(Robot state and action records)

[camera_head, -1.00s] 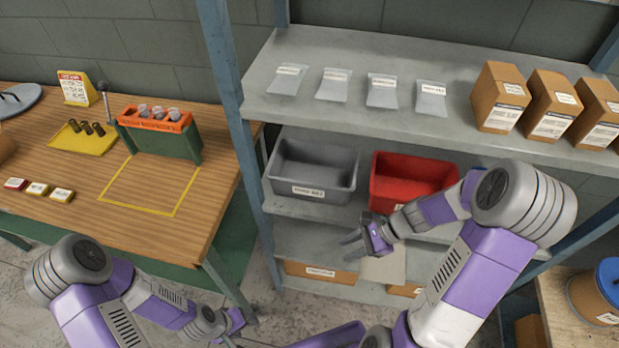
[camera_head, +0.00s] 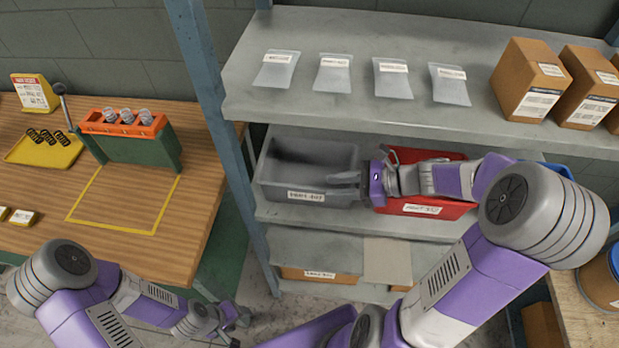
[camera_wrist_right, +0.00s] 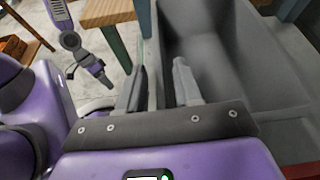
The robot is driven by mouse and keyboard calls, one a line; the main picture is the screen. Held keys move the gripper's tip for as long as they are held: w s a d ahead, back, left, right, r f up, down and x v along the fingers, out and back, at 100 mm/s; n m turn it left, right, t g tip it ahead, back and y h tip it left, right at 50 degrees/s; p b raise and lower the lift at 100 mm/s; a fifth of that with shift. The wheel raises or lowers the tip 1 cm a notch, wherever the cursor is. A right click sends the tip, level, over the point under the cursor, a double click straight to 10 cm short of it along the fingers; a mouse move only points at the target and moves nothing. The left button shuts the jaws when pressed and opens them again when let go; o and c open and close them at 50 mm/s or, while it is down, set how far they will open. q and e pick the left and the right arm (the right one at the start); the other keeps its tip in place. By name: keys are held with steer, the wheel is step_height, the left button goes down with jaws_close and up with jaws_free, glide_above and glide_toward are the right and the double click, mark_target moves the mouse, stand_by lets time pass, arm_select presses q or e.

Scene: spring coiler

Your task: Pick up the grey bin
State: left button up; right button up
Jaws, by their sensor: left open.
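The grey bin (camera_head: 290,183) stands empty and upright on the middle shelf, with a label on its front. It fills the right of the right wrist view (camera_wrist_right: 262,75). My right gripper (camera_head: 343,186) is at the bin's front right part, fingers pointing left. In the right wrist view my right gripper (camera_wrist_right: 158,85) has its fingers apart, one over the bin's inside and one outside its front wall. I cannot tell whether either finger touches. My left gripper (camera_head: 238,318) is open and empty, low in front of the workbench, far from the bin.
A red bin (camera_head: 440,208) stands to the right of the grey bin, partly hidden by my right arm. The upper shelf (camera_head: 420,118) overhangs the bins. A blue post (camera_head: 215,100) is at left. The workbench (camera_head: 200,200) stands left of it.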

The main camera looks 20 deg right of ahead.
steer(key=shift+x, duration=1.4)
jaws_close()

--

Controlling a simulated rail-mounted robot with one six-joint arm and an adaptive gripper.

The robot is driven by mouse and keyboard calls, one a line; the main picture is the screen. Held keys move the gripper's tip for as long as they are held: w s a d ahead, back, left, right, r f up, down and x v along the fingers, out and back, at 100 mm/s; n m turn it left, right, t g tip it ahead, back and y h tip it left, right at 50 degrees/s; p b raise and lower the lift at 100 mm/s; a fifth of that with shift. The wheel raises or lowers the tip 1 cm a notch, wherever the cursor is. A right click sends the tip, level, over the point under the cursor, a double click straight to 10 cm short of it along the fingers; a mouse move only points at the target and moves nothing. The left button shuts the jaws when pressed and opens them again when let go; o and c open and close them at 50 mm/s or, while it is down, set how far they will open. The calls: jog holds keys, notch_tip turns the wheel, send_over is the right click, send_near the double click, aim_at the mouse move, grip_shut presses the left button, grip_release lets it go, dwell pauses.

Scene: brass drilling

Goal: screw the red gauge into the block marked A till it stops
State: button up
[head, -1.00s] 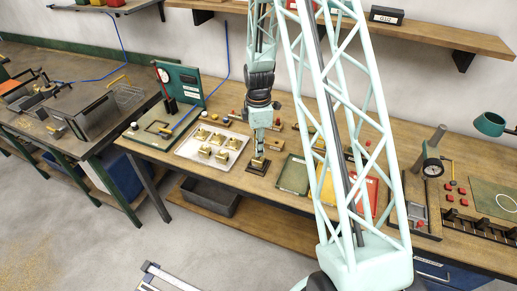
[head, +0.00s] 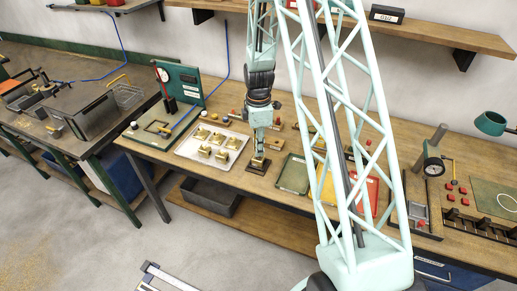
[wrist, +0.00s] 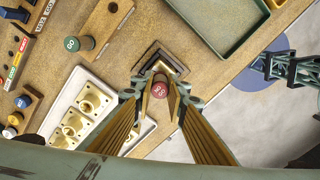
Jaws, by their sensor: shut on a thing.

---

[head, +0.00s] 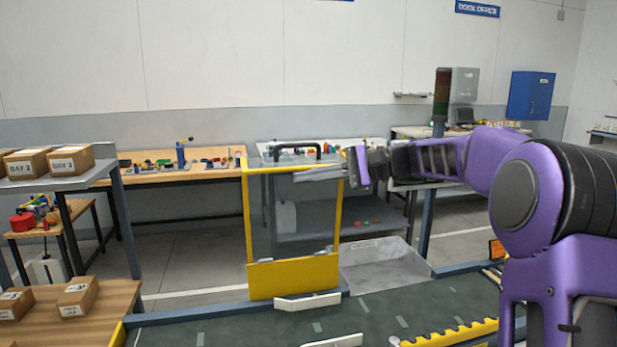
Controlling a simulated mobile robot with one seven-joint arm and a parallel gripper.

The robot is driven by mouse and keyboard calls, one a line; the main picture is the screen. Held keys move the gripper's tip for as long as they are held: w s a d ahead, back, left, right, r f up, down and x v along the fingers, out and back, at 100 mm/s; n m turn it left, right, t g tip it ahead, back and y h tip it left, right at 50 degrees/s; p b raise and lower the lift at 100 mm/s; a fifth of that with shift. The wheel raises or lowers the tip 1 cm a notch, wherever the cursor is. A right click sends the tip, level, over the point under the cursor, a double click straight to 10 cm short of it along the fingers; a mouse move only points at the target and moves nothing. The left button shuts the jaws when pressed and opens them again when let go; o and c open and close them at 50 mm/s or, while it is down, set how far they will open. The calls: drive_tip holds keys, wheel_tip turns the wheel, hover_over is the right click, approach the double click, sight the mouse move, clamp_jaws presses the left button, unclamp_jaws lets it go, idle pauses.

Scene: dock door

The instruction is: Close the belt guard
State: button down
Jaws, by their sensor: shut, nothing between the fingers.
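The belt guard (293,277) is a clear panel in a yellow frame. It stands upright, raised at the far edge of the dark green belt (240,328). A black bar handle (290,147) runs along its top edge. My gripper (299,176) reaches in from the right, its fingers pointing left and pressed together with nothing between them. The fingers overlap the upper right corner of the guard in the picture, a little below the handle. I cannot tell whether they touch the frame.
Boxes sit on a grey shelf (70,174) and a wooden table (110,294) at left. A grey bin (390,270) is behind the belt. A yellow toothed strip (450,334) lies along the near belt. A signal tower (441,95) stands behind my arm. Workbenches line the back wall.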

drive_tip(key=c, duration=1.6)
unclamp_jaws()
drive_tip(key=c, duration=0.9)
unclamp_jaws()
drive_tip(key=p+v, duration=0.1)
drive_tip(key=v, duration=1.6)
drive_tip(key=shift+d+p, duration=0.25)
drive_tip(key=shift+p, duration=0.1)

Given request –
Quote word for word only the lines above from the one containing "Goal: screw the" through the one containing "Jaws, by their sensor: shut on a thing.". Pictures stay out of your copy.

Finished task –
Goal: screw the red gauge into the block marked A till it stops
State: button up
[head, -1.00s] 
[head, +0.00s] 
[wrist, +0.00s] 
Jaws, by their sensor: shut on a thing.

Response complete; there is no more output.